I can't imagine that we want to_tsvector to know that much about HTML.
It doesn't, really, even have license to assume that its input *is*
HTML. So even if you see things that look like <foo> and </foo> in the
string, it could easily be XML or SGML or some other SGML-like markup
format with different semantics for the markup keywords.

Perhaps it'd be sane to do something like this as long as the
HTML-specific behavior was broken out into a separate function.
(Or maybe it could be done within to_tsvector as a separate parser
or separate dictionary?) But I don't think it should be part of
the default behavior.

regards, tom lane

Ryan Pedela

rpedela@datalanche.com

about 10 years ago

In reply to: Marcelo Zabani (#3)

Re: Html parsing and inline elements

On Wed, Apr 13, 2016 at 9:57 AM, Marcelo Zabani <mzabani@gmail.com> wrote:

Hi, Tom,

You're right, I don't think one can argue that the default parser should
know HTML.
How about your suggestion of there being an HTML parser, is it feasible?
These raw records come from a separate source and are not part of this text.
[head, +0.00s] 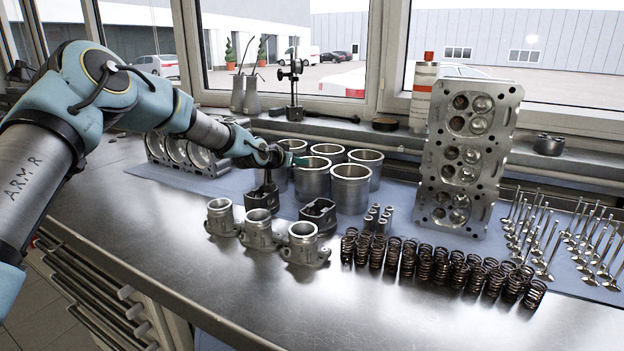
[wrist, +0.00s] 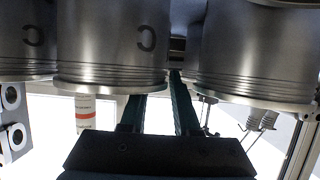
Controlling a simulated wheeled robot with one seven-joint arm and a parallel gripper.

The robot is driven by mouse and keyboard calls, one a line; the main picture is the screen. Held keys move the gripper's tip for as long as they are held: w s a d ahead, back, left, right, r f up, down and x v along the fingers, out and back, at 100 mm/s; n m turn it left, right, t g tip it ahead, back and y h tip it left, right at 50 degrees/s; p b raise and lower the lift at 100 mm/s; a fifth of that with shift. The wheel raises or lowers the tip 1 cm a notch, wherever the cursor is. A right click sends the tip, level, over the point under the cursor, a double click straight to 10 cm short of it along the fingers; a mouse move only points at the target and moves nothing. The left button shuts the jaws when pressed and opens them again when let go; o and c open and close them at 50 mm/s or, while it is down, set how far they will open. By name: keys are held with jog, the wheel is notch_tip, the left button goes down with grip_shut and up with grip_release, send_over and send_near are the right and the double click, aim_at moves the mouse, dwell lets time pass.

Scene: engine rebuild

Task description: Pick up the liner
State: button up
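Several grey metal liners stand upright in a cluster on the blue mat. The front right liner (head: 350,190) and the one left of it (head: 312,183) are nearest. My gripper (head: 299,161) is at the left of the cluster, at rim height. In the wrist view, which looks upside down, one liner (wrist: 110,50) with a dark C mark hangs over the left finger, and another liner (wrist: 258,55) is at right. My gripper's dark green fingers (wrist: 160,100) are apart. The right fingertip reaches the gap between these liners; the left fingertip is hidden behind the marked liner's rim.
Three small flanged metal parts (head: 260,228) stand in front of the cluster. A row of springs (head: 440,265) runs to the right. A cylinder head (head: 465,155) stands upright behind them, with valves (head: 600,245) at far right. The steel worktop's (head: 190,270) front left is clear.

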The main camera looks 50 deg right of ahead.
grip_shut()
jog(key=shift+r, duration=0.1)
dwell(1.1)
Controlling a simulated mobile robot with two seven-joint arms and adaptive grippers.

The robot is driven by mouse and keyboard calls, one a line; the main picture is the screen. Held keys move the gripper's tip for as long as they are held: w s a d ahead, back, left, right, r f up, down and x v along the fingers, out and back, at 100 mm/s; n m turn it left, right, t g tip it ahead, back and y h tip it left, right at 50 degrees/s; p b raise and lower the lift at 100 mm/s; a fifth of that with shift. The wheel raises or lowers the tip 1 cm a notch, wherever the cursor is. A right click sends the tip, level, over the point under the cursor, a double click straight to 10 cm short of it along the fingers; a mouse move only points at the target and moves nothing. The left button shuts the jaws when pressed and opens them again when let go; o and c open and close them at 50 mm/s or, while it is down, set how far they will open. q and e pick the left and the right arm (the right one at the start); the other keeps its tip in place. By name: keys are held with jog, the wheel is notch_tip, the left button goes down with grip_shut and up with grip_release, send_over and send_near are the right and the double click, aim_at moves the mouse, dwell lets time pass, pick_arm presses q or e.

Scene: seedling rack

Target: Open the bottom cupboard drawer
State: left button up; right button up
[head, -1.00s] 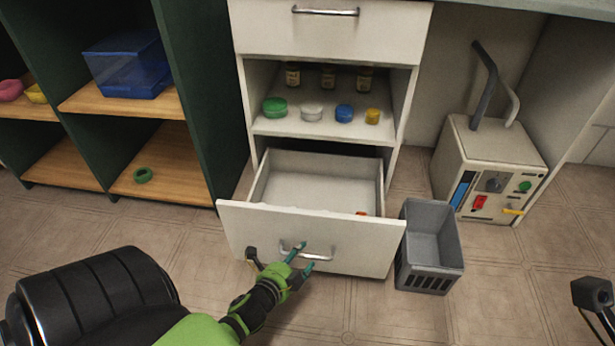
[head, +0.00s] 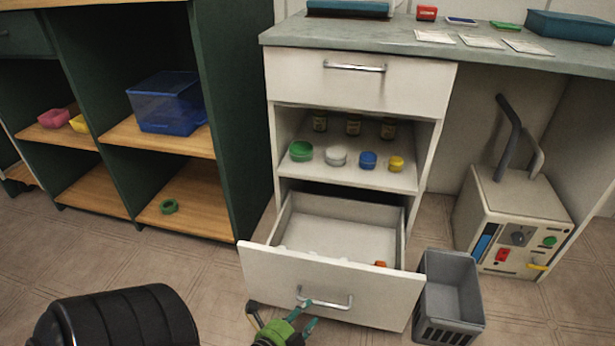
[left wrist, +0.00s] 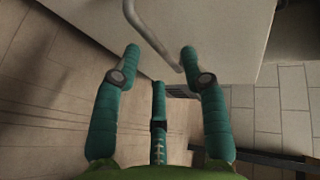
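The bottom cupboard drawer (head: 330,287) is white and stands pulled well out, with its inside showing. Its metal bar handle (head: 326,304) is on the front panel, and the handle (left wrist: 150,38) also shows in the left wrist view. My left gripper (head: 290,318), with green fingers, is low in front of the drawer, close to the handle. In the left wrist view its fingers (left wrist: 160,58) are spread apart, with the handle just beyond and between the tips. No firm grip on the bar shows. My right gripper is not in view.
A grey bin (head: 450,300) stands close at the drawer's right. A white machine (head: 515,225) is behind it. A dark green shelf unit (head: 225,120) stands to the left. A small orange-red item (head: 380,264) lies in the drawer.

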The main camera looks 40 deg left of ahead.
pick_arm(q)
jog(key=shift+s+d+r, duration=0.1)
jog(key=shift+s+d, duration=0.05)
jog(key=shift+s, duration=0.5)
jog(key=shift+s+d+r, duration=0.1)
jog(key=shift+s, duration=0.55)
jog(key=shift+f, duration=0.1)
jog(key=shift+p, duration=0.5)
I
ask this because I think that a lot of people store HTML documents these
days, and although there probably aren't lots of HTML with words written
along multiple inline elements, it would certainly be nice to have a proper
parser for these use cases.

What do you think?

I recommend using Apache Tika [1] for plain text extraction from HTML.
There are so many weird edge cases when parsing HTML that it is easier to
use something that is already mature than reinventing the wheel.

1. https://tika.apache.org/

Thanks,
Ryan Pedela